As a CEO, Greear said he cannot recruit skilled workers. They just aren’t there. So he must develop and continuously look for them. He said he has heard similar stories from other businesses in the state.
“I think it is an unintended consequence of the Hathaway (scholarship) program, which is a wonderful program,” Greear said.
He said many young people have chosen to pursue a college education rather than enter the trade sector.
As a company president, he is soliciting high school students and offering them trade jobs with possible future opportunities that include welding or machinist certifications for those who would like to remain in their communities.
But he can only do so much as a business leader. As a state leader, he is also limited.
“The Legislature can do good things—it can set policy, it can help guide us over some bumpy roads, but in the end, it’s got to be up to the industry to be able to attract them,” Greear said. “The government can’t do everything for everyone.”
The disappearing coal job
For those workers who want to remain in their communities, finding coal jobs is going to be more difficult as the industry slows and transforms.
Economist Rob Godby, director for the University of Wyoming’s Center for Energy Economics and Public Policy, doesn’t see coal magically rebounding anytime soon because technology and the free market will naturally reduce coal’s demand.
“Coal is in real decline,” Godby said. “The (Blackjewel) bankruptcy this summer has demonstrated how disruptive that can be.”
Godby said he expects renewable energy sources such as wind and solar to become the dominant providers of energy in the future because of policy changes with climate change and technological advances that make renewable energy production more efficient.
Greear acknowledged renewables are part of an overall portfolio for energy, but they are often erroneously blamed for the decreasing coal demand.
“The real driver of coal moving out of being the more attractive option is low natural gas prices—plain and simple,” Greear said.
He added that as coal’s share of energy production has declined, the share provided by renewable energy has increased.

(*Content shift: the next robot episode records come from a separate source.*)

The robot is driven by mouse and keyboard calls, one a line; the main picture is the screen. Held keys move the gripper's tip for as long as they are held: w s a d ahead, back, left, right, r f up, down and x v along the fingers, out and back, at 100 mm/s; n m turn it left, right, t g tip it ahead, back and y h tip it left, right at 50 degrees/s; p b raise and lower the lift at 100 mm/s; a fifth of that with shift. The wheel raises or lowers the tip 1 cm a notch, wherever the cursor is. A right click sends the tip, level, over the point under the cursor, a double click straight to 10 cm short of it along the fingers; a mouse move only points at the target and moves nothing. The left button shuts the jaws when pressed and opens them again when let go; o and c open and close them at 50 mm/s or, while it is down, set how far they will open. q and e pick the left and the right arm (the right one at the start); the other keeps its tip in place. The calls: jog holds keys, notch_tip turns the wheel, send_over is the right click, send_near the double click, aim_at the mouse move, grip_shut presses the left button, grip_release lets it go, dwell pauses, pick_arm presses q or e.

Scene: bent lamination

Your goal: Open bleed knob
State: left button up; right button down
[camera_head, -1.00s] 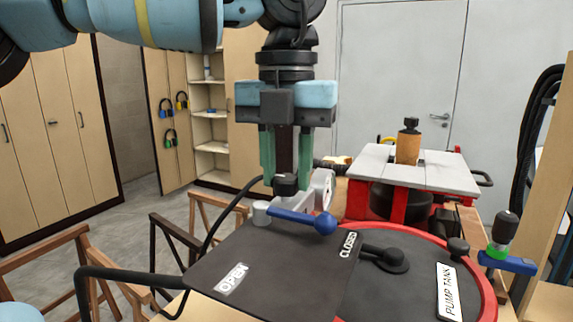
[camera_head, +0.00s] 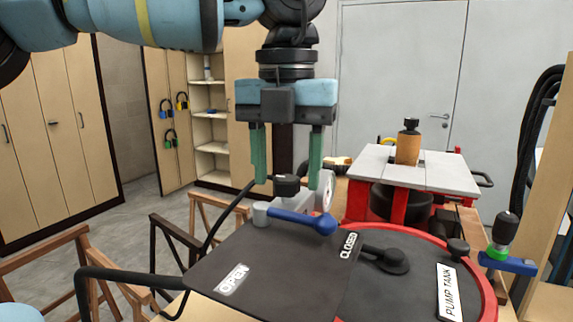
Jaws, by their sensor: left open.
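A small black knob (camera_head: 286,186) stands on top of a light grey metal valve body, behind the near black panel. It appears to be the bleed knob. A blue lever (camera_head: 300,220) with a round end extends from the valve toward the "CLOSED" label (camera_head: 348,245); the "OPEN" label (camera_head: 232,280) is farther left. My left gripper (camera_head: 288,184) points straight down with its green fingers open. In the picture, the fingertips lie on either side of the black knob; I cannot tell whether they are at its depth. My right gripper is not in view.
A black lever (camera_head: 385,257) and a "PUMP TANK" label (camera_head: 449,292) are on the red-rimmed tank top. A red stand with a grey top (camera_head: 445,172) is behind. A blue-handled valve with a green collar (camera_head: 507,262) stands right. A black hose (camera_head: 208,228) runs left of the valve.

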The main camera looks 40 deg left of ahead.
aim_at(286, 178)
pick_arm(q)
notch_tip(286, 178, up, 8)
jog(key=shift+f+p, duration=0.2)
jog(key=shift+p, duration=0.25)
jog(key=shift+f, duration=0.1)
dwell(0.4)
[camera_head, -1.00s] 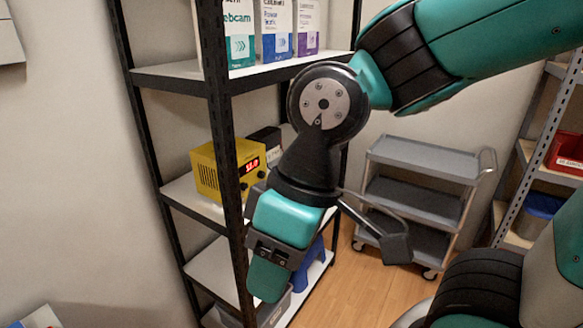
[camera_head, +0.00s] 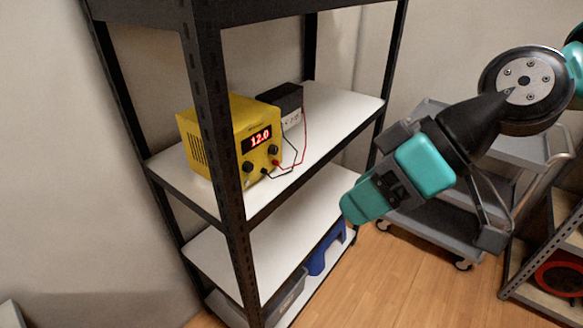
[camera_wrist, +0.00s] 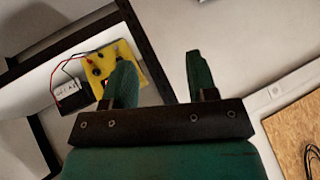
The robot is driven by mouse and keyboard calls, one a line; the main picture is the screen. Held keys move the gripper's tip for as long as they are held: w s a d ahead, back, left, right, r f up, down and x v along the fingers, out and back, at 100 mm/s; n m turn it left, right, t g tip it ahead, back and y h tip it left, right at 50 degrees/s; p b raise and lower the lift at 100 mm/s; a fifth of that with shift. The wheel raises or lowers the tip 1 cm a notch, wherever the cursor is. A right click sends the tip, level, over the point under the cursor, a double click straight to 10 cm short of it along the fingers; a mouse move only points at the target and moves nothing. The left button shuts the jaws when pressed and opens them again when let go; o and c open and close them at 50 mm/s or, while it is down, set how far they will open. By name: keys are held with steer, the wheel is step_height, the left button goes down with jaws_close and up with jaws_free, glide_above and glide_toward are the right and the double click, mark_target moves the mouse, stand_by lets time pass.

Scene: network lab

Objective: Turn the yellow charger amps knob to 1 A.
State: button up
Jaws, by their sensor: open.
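The yellow charger (camera_head: 222,140) stands on a white shelf behind the rack's front post. Its red display reads 12.0. Two dark knobs show on its front below the display: one on the left (camera_head: 248,167) and one on the right (camera_head: 273,150). I cannot read their markings or settings. Red and black leads run from the charger to a dark box. My gripper (camera_head: 352,209) is to the right of the charger, outside the rack and apart from it. In the wrist view the open, empty jaws (camera_wrist: 158,80) show, with the charger (camera_wrist: 104,62) partly hidden behind the left finger.
The dark box (camera_head: 285,103) with a white label sits beside the charger. The rack's black front post (camera_head: 222,150) stands before the charger. A blue step stool (camera_head: 326,250) is on the lower shelf. A grey cart (camera_head: 425,225) stands behind my arm. Wood floor shows at the bottom.

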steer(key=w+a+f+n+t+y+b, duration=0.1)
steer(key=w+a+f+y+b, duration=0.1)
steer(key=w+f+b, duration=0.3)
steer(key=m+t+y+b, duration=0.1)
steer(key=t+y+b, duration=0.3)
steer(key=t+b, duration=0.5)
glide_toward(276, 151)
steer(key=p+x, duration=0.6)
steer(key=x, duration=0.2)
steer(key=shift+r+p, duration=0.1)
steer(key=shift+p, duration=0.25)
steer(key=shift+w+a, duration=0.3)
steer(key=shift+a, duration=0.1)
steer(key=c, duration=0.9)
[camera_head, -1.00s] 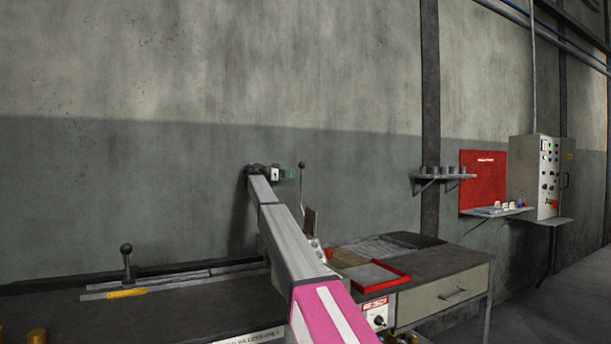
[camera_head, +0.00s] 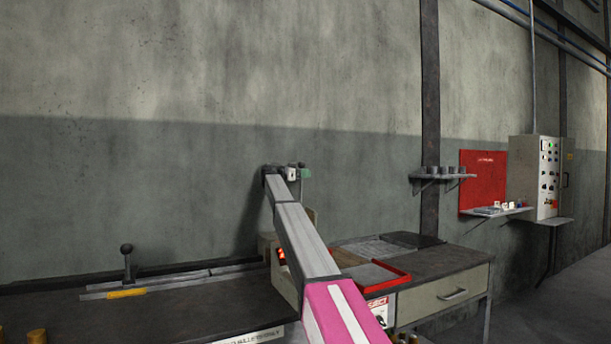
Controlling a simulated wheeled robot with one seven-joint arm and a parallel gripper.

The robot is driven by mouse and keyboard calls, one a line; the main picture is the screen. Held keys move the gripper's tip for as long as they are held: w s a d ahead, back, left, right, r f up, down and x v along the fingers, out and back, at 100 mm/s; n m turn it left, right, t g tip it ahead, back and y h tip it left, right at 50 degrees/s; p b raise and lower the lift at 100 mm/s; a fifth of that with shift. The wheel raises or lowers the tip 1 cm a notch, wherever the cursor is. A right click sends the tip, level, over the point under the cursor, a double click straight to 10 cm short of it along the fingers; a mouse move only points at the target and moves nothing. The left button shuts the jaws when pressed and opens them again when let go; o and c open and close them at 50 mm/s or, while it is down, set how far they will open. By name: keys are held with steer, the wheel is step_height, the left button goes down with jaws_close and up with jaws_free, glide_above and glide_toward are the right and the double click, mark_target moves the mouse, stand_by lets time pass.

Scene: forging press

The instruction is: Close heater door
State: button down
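My arm reaches forward over the bench, and its end with my gripper (camera_head: 303,173) is high in front of the wall. The gripper is small and seen side-on, so its fingers cannot be told apart. A beige box (camera_head: 287,287), apparently the heater, stands on the bench behind my arm, with a small red lit patch on its front. My arm covers much of it. A beige upright edge (camera_head: 311,215) shows just right of my arm. The heater door cannot be made out clearly, nor whether it is open or shut.
A black-knobbed lever (camera_head: 127,262) stands on a rail at the left of the dark bench (camera_head: 180,318). A red-rimmed tray (camera_head: 402,279) lies on the drawer table (camera_head: 452,268) at right. A wall shelf (camera_head: 441,177) and control cabinet (camera_head: 546,178) are further right.

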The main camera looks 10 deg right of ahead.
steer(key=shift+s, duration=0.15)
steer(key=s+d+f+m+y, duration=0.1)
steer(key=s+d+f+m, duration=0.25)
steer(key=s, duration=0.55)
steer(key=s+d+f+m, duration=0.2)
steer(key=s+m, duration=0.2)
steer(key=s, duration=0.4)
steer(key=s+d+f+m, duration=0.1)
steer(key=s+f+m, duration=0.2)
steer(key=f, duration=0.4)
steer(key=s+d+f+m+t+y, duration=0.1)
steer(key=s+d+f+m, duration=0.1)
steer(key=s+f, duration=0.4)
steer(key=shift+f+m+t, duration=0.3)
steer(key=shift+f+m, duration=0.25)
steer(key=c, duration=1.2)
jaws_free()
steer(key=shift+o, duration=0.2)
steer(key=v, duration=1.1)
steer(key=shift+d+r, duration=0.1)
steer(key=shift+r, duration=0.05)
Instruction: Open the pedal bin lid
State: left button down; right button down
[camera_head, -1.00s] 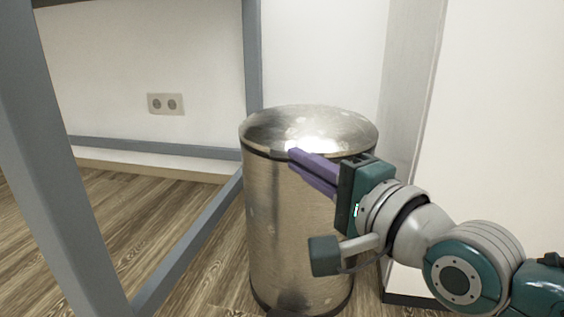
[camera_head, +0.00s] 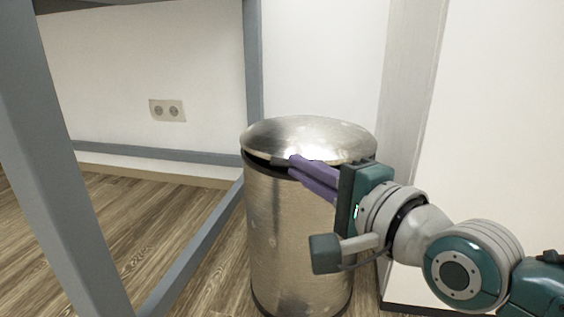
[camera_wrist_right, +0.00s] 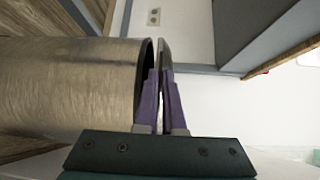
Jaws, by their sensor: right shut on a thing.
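The pedal bin (camera_head: 290,235) is a brushed-metal cylinder standing upright on the floor. Its domed metal lid (camera_head: 308,136) is slightly raised at the front, with a thin dark gap under the rim. My right gripper (camera_head: 293,164) has purple fingers and is shut on the lid's front rim. In the right wrist view the lid (camera_wrist_right: 165,55) shows edge-on, with its rim running down between the fingertips (camera_wrist_right: 160,78), beside the bin body (camera_wrist_right: 70,85). The exact contact is partly hidden by the fingers. My left gripper is not in view. The pedal cannot be made out.
A grey table frame (camera_head: 70,170) stands to the left, its low bar (camera_head: 195,245) passing close to the bin. A white wall with a socket (camera_head: 167,110) is behind. A white panel (camera_head: 495,130) stands close on the right. Wooden floor (camera_head: 150,220) shows left of the bin.

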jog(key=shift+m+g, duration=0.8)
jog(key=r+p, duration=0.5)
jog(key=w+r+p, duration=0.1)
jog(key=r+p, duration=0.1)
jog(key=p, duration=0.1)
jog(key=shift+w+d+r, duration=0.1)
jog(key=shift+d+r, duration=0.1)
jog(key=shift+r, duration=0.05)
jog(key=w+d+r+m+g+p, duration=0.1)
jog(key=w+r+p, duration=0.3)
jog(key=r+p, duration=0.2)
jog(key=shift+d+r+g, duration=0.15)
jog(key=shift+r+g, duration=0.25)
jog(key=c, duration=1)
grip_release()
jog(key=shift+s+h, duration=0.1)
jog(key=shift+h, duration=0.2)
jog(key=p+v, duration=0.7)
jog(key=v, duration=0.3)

But renewables have revealed some reliability issues, according to Greear, so he sees natural gas as a more stable source of energy.
Godby said technology is to blame for cheaper natural gas, which he calls “the largest factor to coal’s decline.”
In addition, Godby said technological advances in natural gas production and renewable energy production have caused coal to lose its market share prominence. The impact will not likely reverse, he said.
“You can’t put those technologies back…you can’t put those genies in a bottle,” Godby said. “Once they are invented, they are really hard to forget. Technological progress happens all the time. It’s disruptive, and old technologies are replaced by new ones.
“Nobody’s building the coal-fired power plants,” Godby continued. “So eventually they are going to age out, be retired. And they are not being replaced with other coal-fired power plants.”
Diminished local dollars from coal
Fewer coal-fired plants mean less revenue for the state and towns.
Coal production in Wyoming has declined 22.6 percent in last five years, 29.7 percent in last the 10 years, and 34.8 percent since its booming peak of 2008, according to the Wyoming Mining Association.
Coal is the second largest source of tax revenue to state and local governments, according to the WMA, with about $1 billion in tax revenue paid every year.
But the reality is that coal may not always be able to pay the bulk of the government’s bills—at least not in its current state.
Greear said state and local governments have some time to prepare for a downturn in revenues.
While coal-fired plants are shutting down, supply projections suggest production of 240 million to 260 million tons for the next 10 years.
Although Greear expects a slow, steady decline in production, he doesn’t count coal out of Wyoming’s revenue stream entirely.
Greear said there is demand for Powder River Basin coal among some Asian countries. However, efforts to build coal terminals in Washington that would allow shipments to Asian countries have failed.
Godby said even if the terminals were built, they wouldn’t likely be a long-term solution to the coal industry’s woes and may just prolong its demise.
He added even though a prolonged death may still be economically beneficial to the state in the short-term basis, the long-term outlook may not be positive.
“It’s far from guaranteed that the developing world is going to stick to coal for quite a while,” Godby said. “It is also the case that countries like China and others are turning to renewables and natural gas much more quickly than people expected.”